**Challenge**. Show all lines from the listing below that contain "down".
━━━━━━━━━━━━━━━━━━━━
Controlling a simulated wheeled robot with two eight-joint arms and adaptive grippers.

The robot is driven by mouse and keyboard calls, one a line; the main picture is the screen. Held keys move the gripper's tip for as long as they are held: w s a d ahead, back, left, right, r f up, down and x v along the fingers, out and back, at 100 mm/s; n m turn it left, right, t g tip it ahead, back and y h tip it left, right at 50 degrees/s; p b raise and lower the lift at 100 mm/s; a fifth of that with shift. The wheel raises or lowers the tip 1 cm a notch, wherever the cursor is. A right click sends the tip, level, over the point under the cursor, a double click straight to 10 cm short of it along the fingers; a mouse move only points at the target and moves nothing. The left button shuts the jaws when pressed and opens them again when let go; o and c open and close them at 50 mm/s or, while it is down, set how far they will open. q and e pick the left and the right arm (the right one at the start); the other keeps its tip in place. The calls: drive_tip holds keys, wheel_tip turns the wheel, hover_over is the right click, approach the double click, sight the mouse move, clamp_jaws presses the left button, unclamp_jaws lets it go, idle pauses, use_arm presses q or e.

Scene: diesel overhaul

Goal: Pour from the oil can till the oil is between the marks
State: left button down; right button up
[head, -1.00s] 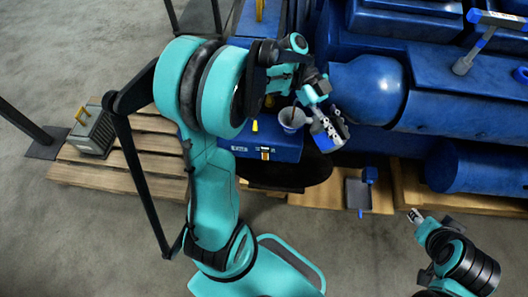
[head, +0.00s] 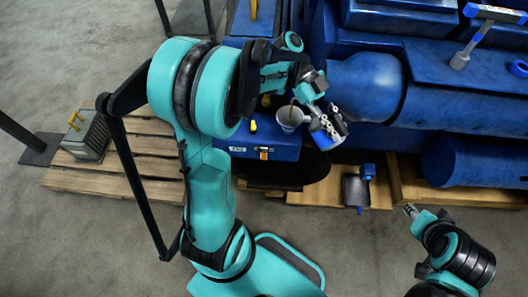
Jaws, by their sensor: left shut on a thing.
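My left gripper (head: 333,118) is shut on the oil can (head: 324,138), a blue and white can held tilted at the right side of a grey funnel (head: 289,118). The gripper hides part of the can. A thin brown streak shows above and inside the funnel; it looks like oil, but the can's spout is hard to make out. The funnel stands on the blue engine block (head: 268,147). The oil level and its marks cannot be seen. My right gripper (head: 410,210) is at the lower right, away from the can; its fingers are too small to judge.
A large blue cylinder (head: 365,88) is close right of the can. A grey canister (head: 86,138) sits at the left.

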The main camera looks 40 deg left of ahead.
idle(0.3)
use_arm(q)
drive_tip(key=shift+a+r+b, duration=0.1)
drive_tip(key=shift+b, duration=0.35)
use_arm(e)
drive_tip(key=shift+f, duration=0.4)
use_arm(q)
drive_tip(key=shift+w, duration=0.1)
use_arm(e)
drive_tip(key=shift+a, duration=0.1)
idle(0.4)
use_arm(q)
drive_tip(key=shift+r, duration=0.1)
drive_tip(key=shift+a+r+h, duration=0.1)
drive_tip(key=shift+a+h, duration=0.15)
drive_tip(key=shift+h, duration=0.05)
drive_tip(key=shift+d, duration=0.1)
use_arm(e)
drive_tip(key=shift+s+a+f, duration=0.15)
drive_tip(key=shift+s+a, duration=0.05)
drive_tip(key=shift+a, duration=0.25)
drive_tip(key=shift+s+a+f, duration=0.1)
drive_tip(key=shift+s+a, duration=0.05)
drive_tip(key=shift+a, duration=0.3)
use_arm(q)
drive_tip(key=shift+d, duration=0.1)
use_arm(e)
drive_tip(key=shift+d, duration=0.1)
━━━━━━━━━━━━━━━━━━━━
**Result**.
The robot is driven by mouse and keyboard calls, one a line; the main picture is the screen. Held keys move the gripper's tip for as long as they are held: w s a d ahead, back, left, right, r f up, down and x v along the fingers, out and back, at 100 mm/s; n m turn it left, right, t g tip it ahead, back and y h tip it left, right at 50 degrees/s; p b raise and lower the lift at 100 mm/s; a fifth of that with shift. The wheel raises or lowers the tip 1 cm a notch, wherever the cursor is. A right click sends the tip, level, over the point under the cursor, a double click straight to 10 cm short of it along the fingers; a mouse move only points at the target and moves nothing. The left button shuts the jaws when pressed and opens them again when let go; o and c open and close them at 50 mm/s or, while it is down, set how far they will open. q and e pick the left and the right arm (the right one at the start); the other keeps its tip in place. The calls: drive_tip holds keys, wheel_tip turns the wheel, hover_over is the right click, approach the double click, sight the mouse move, clamp_jaws presses the left button, unclamp_jaws lets it go, idle pauses, use_arm presses q or e.
State: left button down; right button up

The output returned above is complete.